Beyond Washington, Cisneros’ campaign has also garnered the support of a number national organizations and their local chapters, including Texas AFL-CIO, J Street, MoveOn, Planned Parenthood, the Working Families Party, EMILY’s List, NARAL and the Communications Workers of America District 6. Many of the organizations have thrown their money behind Cisneros, in addition to their clout. Although the immigration lawyer has nowhere near the millions in her campaign coffers that her opponent has been able to get, in both the last quarter of 2019 and the first quarter of 2020, Cisneros was able to outraise Cuellar. As The Young Turks’ Cenk Uygur points out, when one keeps in mind that AOC ran her entire primary challenge on about $60,000, Cisneros’ ability to outraise a well-known Democrat is pretty remarkable.

While Cisneros has repeatedly called for her opponent to debate her in a public forum since December, in a patronizing move, Cuellar’s campaign has insisted he won’t because it doesn’t view her challenge as “serious.” And yet, although the conservative Democrat has rarely voted for progressive policies, in recent months, he threw his support behind a federal $15 minimum wage. Cisneros bills this as a victory, indicating that had the South Texas representative not felt threatened by her challenge, he may not have moved left on the issue.
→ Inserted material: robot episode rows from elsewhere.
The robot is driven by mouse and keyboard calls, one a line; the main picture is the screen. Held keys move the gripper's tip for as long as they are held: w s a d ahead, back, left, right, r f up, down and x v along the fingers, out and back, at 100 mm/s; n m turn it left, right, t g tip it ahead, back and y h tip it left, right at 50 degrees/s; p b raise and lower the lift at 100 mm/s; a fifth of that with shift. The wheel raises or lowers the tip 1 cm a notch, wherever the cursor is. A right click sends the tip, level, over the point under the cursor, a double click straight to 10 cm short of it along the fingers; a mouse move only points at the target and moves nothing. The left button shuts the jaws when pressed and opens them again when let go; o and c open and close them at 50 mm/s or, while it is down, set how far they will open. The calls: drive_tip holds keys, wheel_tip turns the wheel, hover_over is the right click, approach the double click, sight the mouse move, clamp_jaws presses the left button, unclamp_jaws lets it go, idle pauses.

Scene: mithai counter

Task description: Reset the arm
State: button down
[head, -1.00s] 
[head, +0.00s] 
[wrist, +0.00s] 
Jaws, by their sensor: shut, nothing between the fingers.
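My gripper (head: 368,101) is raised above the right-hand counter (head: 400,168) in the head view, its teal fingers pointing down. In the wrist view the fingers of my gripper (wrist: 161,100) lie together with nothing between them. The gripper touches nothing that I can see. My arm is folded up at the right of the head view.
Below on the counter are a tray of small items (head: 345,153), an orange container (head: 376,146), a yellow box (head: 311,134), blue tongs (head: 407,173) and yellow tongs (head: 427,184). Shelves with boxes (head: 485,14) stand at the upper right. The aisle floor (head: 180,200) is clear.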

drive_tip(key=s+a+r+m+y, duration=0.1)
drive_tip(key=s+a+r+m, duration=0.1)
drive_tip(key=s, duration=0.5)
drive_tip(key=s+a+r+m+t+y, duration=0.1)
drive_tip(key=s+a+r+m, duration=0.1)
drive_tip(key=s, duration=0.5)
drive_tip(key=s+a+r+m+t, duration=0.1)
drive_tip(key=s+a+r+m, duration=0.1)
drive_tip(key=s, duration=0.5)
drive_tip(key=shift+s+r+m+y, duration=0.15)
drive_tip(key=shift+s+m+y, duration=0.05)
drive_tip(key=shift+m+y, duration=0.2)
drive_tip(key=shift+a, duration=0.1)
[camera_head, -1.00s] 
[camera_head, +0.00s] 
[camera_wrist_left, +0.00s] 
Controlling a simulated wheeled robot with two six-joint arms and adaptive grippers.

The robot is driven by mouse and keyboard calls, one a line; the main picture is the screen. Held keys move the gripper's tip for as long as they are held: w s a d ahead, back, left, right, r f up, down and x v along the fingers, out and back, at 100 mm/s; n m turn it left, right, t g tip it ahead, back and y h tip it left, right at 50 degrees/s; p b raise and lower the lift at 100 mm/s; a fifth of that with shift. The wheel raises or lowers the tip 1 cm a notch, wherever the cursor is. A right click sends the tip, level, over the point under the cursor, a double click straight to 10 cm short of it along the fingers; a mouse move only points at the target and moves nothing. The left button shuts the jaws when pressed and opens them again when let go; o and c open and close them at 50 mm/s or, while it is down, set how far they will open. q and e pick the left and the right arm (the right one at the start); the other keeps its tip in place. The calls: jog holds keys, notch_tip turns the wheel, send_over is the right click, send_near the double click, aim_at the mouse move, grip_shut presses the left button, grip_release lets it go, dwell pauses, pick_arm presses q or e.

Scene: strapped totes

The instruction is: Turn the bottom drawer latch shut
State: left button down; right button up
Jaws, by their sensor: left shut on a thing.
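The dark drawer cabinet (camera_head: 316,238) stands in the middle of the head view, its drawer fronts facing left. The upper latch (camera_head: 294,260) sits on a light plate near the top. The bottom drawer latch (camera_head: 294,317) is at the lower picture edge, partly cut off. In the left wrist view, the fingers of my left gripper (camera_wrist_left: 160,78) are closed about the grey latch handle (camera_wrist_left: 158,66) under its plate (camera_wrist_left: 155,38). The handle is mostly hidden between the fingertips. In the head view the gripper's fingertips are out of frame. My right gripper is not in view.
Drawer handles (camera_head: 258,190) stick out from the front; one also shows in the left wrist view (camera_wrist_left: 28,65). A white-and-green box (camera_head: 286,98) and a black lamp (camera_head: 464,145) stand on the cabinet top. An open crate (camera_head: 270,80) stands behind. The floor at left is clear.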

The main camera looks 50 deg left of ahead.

Cuellar denies this, and while his campaign has continued to insist his primary challenger’s support only exists in the Twittersphere, it has started to run campaign ads against Cisneros.

On Tuesday, voters in Texas’ 28th congressional district will decide in what direction they want to lead their communities and to some extent the nation, as a growing left-wing movement in Congress may very well alter the nation’s current path. Regardless of the contest’s results, Cisneros has proved that there is a strong desire even in states largely considered conservative to move toward more progressive, collectivist politics powered by grassroots movements. Therefore, for daring to dream of a different America for her Texas community and challenging the damaging status quo, Jessica Cisneros is our Truthdigger of the Month.